■ Task instructions ■
Write every record out again exactly as given.

━━━

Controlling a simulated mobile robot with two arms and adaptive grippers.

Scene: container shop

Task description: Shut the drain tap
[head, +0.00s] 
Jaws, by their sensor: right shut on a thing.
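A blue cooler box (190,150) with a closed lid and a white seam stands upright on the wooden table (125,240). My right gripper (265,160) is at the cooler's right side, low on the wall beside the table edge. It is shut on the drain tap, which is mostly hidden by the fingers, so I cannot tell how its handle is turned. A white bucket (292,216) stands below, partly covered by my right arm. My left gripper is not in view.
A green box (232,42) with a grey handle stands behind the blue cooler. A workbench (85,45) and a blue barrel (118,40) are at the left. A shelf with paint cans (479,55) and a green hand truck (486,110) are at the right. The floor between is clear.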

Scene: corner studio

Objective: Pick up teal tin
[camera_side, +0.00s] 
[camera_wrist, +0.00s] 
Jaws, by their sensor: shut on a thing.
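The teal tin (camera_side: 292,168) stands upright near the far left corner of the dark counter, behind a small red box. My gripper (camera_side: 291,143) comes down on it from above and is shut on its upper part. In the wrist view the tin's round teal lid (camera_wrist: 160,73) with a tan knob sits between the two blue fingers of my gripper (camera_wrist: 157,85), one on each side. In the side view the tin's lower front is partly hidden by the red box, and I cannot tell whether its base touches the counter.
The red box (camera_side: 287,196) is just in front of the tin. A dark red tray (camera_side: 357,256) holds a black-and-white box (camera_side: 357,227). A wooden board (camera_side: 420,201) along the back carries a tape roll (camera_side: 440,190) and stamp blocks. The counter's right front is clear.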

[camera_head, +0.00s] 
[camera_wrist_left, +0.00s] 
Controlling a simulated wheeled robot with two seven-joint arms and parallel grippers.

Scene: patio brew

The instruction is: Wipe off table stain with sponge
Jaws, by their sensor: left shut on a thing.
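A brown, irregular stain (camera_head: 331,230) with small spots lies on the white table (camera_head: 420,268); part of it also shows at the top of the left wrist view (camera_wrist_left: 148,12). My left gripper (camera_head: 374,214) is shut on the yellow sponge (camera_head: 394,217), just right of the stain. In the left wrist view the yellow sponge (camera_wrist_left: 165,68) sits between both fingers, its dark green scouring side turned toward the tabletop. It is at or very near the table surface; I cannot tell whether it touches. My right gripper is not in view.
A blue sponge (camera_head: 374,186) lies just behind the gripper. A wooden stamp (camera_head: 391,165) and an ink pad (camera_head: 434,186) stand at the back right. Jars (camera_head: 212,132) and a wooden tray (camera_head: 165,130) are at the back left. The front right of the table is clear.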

━━━

■ Written response ■
Controlling a simulated mobile robot with two arms and adaptive grippers.

Scene: container shop

Task description: Shut the drain tap
[head, +0.00s] 
Jaws, by their sensor: right shut on a thing.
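A blue cooler box (190,150) with a closed lid and a white seam stands upright on the wooden table (125,240). My right gripper (265,160) is at the cooler's right side, low on the wall beside the table edge. It is shut on the drain tap, which is mostly hidden by the fingers, so I cannot tell how its handle is turned. A white bucket (292,216) stands below, partly covered by my right arm. My left gripper is not in view.
A green box (232,42) with a grey handle stands behind the blue cooler. A workbench (85,45) and a blue barrel (118,40) are at the left. A shelf with paint cans (479,55) and a green hand truck (486,110) are at the right. The floor between is clear.

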Scene: corner studio

Objective: Pick up teal tin
[camera_side, +0.00s] 
[camera_wrist, +0.00s] 
Jaws, by their sensor: shut on a thing.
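The teal tin (camera_side: 292,168) stands upright near the far left corner of the dark counter, behind a small red box. My gripper (camera_side: 291,143) comes down on it from above and is shut on its upper part. In the wrist view the tin's round teal lid (camera_wrist: 160,73) with a tan knob sits between the two blue fingers of my gripper (camera_wrist: 157,85), one on each side. In the side view the tin's lower front is partly hidden by the red box, and I cannot tell whether its base touches the counter.
The red box (camera_side: 287,196) is just in front of the tin. A dark red tray (camera_side: 357,256) holds a black-and-white box (camera_side: 357,227). A wooden board (camera_side: 420,201) along the back carries a tape roll (camera_side: 440,190) and stamp blocks. The counter's right front is clear.

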[camera_head, +0.00s] 
[camera_wrist_left, +0.00s] 
Controlling a simulated wheeled robot with two seven-joint arms and parallel grippers.

Scene: patio brew

The instruction is: Wipe off table stain with sponge
Jaws, by their sensor: left shut on a thing.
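A brown, irregular stain (camera_head: 331,230) with small spots lies on the white table (camera_head: 420,268); part of it also shows at the top of the left wrist view (camera_wrist_left: 148,12). My left gripper (camera_head: 374,214) is shut on the yellow sponge (camera_head: 394,217), just right of the stain. In the left wrist view the yellow sponge (camera_wrist_left: 165,68) sits between both fingers, its dark green scouring side turned toward the tabletop. It is at or very near the table surface; I cannot tell whether it touches. My right gripper is not in view.
A blue sponge (camera_head: 374,186) lies just behind the gripper. A wooden stamp (camera_head: 391,165) and an ink pad (camera_head: 434,186) stand at the back right. Jars (camera_head: 212,132) and a wooden tray (camera_head: 165,130) are at the back left. The front right of the table is clear.

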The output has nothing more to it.